In the context of rapid mass movements, evaluating extreme events is a crucial question for hazard zoning and the design of defense structures, i.e. long term forecasting. However, the direct use of standard extreme value theory is difficult because of the dependency of traveled distances on topography. The difficulty can be overcome by combining a mechanical model for flow propagation with a stochastic model describing the variability of the different inputs/outputs. Crucial problems are then model identifiability and finding a reasonable compromise between precision of the description of the flow and computation times.
In this talk, these points are illustrated with a depth-averaged set of equation describing the propagation of snow avalanches which is used within a hierarchical Bayesian framework. First, the joint posterior distribution of model unknowns is estimated using a sequential Metropolis-Hastings algorithm. Second, the point estimates are used to predict the joint distribution of different variables of interest for hazard mapping. Recent developments are employed to compute pressure distributions taking into account the rheology of snow. Third, the optimal design of a defense structure is performed by combining a loss function and the hazard model.The different steps of the method are illustrated with a real case study from the French Alps.

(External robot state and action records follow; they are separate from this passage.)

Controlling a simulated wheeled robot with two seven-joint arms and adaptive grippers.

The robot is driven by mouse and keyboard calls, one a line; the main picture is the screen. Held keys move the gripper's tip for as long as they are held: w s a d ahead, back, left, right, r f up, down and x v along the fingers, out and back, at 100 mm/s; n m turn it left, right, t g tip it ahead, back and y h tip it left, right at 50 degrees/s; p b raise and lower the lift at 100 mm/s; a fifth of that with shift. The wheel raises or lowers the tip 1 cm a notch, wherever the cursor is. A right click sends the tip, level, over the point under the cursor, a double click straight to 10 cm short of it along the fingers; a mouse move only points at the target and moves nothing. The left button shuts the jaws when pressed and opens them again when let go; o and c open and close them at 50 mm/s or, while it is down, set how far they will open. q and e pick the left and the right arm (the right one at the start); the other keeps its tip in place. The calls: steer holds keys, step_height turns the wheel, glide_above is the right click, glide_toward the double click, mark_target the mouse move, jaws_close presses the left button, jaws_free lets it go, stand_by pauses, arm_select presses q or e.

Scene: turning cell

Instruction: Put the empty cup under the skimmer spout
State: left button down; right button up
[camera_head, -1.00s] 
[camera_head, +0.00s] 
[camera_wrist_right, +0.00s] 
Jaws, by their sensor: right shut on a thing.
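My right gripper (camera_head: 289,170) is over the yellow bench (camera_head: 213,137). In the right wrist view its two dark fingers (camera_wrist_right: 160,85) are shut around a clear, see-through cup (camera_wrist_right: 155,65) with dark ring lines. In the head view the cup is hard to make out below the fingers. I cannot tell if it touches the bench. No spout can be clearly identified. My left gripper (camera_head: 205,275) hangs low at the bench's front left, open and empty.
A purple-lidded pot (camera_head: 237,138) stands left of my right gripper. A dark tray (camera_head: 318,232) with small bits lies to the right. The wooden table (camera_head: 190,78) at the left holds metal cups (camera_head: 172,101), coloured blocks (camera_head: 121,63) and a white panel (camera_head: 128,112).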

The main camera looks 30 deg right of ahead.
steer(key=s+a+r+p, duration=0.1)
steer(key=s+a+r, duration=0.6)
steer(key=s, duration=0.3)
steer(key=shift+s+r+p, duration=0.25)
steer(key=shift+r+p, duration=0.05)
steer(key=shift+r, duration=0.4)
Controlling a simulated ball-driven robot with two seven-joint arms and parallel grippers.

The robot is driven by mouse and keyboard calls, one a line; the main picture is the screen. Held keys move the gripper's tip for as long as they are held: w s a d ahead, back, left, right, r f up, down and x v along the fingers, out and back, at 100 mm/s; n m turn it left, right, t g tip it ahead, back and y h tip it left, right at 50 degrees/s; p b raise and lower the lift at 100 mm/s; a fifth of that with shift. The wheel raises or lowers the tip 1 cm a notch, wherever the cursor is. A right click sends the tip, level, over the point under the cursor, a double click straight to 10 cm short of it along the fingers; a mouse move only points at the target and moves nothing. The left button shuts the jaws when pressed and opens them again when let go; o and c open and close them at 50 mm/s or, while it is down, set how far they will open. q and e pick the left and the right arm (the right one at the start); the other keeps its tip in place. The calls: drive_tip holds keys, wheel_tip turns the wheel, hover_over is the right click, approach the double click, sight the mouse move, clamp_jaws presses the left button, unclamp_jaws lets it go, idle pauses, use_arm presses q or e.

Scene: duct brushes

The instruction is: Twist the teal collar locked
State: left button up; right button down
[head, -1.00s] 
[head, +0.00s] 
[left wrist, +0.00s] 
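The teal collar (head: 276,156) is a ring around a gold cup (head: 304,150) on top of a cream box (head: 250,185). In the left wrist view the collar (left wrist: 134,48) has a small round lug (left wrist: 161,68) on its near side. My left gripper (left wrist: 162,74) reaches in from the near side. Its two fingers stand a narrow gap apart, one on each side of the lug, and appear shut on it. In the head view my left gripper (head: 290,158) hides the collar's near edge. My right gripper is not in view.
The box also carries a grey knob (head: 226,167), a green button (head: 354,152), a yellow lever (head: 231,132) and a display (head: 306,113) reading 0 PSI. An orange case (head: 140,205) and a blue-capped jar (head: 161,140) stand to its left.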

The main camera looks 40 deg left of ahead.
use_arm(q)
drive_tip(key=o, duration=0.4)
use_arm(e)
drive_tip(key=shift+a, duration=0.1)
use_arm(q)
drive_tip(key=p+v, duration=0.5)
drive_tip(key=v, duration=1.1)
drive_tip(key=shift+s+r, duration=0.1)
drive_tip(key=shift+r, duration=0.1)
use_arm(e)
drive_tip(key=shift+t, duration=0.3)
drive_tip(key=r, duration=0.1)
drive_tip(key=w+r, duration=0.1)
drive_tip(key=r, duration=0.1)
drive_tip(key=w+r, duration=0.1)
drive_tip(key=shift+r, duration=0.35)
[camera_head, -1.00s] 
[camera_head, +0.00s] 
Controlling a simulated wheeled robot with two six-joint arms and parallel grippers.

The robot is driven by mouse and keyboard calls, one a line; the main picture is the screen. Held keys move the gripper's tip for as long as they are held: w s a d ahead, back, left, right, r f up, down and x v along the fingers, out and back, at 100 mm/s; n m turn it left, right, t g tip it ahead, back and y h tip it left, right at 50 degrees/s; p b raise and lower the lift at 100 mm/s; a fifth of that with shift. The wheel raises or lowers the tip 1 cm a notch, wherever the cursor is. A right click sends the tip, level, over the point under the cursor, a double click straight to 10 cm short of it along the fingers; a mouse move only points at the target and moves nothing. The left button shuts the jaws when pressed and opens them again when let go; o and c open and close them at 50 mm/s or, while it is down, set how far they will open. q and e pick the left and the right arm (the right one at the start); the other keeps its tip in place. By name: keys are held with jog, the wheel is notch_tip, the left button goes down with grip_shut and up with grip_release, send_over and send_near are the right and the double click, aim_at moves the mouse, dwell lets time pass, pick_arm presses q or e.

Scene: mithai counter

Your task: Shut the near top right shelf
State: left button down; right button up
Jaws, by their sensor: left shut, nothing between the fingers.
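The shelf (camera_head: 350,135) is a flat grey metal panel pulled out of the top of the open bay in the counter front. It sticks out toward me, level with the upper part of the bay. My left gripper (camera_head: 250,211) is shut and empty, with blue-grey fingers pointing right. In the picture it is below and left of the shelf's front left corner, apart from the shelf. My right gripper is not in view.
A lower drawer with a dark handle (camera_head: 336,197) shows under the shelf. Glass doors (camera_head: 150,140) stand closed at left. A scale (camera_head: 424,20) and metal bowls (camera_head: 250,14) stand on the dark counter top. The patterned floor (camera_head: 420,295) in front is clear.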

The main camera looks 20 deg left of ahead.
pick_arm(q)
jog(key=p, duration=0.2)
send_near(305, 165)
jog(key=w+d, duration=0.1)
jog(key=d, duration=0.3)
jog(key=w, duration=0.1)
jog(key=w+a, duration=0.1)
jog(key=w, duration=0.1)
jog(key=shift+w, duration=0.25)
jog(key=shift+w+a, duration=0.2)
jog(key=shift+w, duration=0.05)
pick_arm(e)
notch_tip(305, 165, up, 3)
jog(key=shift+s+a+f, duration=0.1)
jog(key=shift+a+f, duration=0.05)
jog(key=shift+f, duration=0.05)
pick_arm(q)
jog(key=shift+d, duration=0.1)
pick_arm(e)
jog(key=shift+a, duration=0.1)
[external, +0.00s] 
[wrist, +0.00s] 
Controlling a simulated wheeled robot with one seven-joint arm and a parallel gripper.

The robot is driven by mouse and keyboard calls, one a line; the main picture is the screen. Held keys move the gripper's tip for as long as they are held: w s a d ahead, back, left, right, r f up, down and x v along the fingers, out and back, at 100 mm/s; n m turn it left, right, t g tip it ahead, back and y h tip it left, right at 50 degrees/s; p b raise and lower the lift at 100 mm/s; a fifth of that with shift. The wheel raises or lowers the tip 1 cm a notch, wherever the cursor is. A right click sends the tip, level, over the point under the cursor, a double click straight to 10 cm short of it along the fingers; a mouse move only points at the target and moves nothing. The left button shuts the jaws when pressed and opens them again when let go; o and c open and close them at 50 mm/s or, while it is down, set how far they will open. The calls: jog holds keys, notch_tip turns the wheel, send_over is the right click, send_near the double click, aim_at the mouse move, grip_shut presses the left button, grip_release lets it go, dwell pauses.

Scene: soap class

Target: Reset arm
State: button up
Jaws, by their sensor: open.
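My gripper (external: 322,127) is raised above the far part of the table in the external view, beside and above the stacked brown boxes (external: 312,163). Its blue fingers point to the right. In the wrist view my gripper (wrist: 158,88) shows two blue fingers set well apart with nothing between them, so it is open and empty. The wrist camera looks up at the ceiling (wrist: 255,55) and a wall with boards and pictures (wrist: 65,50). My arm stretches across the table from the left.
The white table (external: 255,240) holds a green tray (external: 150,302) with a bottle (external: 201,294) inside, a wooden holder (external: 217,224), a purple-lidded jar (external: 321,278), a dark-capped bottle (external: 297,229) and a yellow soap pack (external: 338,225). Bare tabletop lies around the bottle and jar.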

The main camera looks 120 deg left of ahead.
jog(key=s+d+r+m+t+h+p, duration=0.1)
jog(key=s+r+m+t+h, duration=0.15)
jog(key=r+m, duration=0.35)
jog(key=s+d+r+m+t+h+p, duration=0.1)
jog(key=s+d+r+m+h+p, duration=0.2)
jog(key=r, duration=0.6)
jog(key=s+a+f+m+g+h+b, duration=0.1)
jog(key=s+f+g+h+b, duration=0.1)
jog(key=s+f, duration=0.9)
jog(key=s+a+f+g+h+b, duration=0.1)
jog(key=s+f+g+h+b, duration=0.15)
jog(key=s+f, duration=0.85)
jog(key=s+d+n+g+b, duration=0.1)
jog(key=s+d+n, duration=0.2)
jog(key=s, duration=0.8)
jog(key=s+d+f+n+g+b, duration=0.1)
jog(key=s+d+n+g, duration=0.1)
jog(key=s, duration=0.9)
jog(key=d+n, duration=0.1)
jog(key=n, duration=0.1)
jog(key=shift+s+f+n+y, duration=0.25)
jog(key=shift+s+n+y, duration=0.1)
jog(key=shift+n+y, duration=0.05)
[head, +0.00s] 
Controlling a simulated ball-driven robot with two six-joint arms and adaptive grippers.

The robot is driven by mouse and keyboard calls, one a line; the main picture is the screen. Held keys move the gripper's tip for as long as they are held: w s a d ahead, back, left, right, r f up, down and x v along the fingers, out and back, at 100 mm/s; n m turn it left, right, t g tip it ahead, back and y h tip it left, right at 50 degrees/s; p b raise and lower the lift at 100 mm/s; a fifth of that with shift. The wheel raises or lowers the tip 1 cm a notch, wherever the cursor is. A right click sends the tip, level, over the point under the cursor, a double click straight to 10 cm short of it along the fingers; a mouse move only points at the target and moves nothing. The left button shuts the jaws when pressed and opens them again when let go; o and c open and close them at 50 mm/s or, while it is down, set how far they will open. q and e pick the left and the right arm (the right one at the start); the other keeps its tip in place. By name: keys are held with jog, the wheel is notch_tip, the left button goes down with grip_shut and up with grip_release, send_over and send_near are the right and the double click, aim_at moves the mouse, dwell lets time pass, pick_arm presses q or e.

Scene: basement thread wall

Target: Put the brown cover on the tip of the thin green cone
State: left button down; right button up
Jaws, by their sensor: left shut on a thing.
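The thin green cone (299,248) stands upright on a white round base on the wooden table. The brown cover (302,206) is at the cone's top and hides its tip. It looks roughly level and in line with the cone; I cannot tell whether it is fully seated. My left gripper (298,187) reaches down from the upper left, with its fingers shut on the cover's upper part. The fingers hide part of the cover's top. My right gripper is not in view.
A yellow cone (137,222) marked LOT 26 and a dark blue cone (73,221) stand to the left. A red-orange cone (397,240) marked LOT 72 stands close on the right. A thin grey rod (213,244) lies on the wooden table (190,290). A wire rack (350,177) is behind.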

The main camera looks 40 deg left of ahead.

Keywords: Snow avalanches; Bayeasian modelling; Return periods; Risk evaluation
Biography: Nicolas Eckert is a young French researcher interested in developing statistical methods for quantifying natural hazards in mountainous environment, with special focus on long term forecasting of snow avalanches. Most of his work has for now been done within the Hierarchical Bayesian framework, with application to coupled statistical-dynamical simulations, spatio-temporal modelling and risk evaluation.